Computational scientists at Argonne’s Mathematics and Computer Science Division are developing innovative software that will extract knowledge and insights or help manipulate large data sets in order to make new scientific discoveries.
Software for big data includes:
  • CODES is a detailed, accurate, and highly parallel simulation toolkit for exascale storage.
  • Darshan is a scalable HPC I/O characterization tool, designed to capture an accurate picture of application I/O behavior, including properties such as patterns of access within files, with minimum overhead.

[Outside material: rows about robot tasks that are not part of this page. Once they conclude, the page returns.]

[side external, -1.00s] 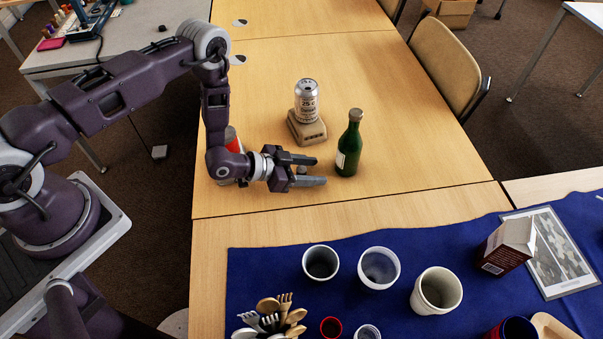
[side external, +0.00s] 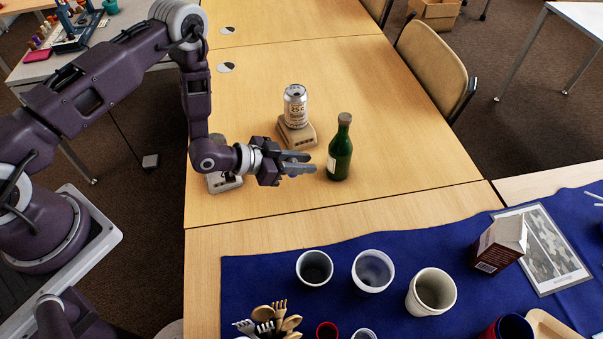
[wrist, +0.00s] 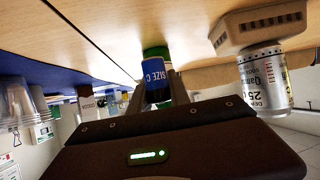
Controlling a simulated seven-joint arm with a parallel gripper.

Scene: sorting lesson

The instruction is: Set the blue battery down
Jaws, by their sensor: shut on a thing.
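The blue battery (wrist: 157,82), marked "SIZE C", is between my gripper's fingers in the wrist view. My gripper (side external: 303,163) is shut on it over the wooden table (side external: 300,45). In the side view the fingers hide the battery, and I cannot tell its height above the table. A green bottle (side external: 340,150) stands upright just beyond the fingertips; it also shows behind the battery in the wrist view (wrist: 156,52).
A silver can (side external: 296,107) stands on a tan block (side external: 297,133) behind my gripper. A grey-white device (side external: 225,183) is partly hidden under my wrist. Cups, including a white one (side external: 373,270), stand on the blue cloth (side external: 460,250) in front. The table right of the bottle is clear.

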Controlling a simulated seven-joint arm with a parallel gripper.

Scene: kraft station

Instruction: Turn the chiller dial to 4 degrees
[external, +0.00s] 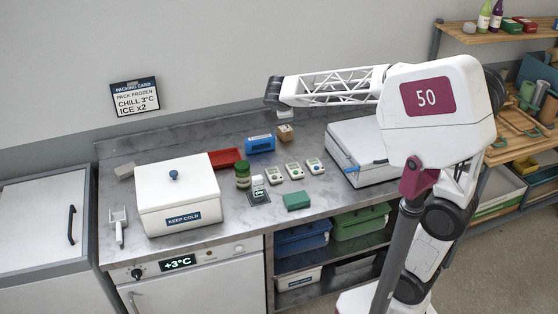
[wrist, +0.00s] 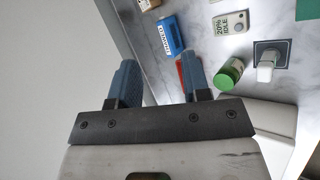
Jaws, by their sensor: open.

  • Globus Online is a file transfer and synchronization service that is specifically geared to the big data needs of the research community. In particular, it provides reliable, high-performance, secure file transfer.
  • Globus Connect is the de facto standard for projects requiring secure, robust, high-speed bulk data transport.
  • IOFSL is an I/O forwarding scalability layer providing function shipping at the file system interface level.
  • Mercury is an interface enabling remote procedure calls in high-performance computing
  • Parallel netCDF provides high-performance I/O while still maintaining file format compatibility with Unidata’s NetDCF.
  • PVFS (Parallel Virtual File System) brings state-of-the-art parallel I/O concepts to production parallel systems. PVFS is designed to scale to petabytes of storage and provide access rates at hundreds of gigabytes per second. It also continues to be used as a platform for active research in the parallel I/O field.
  • ROMIO is a high-performance, portable implementation of MPI-IO. ROMIO includes almost everything defined in the MPI-2 I/O chapter and is optimized for noncontiguous access patterns, which are common in parallel applications. It also has an optimized implementation of collective I/O, an important optimization in parallel I/O.
  • Swift is a parallel scripting language designed for composing application programs into parallel applications that can be executed on multicore processors, clusters, grids, clouds, and supercomputers.
  • TAO (Toolkit for Advanced Optimization) focuses on the design and implementation of component-based optimization software for the solution of large-scale optimization applications.
  • Triton is a novel scalable, self-repairing highly available distributed object
    storage system, designed to enable concurrent access to petabytes of data.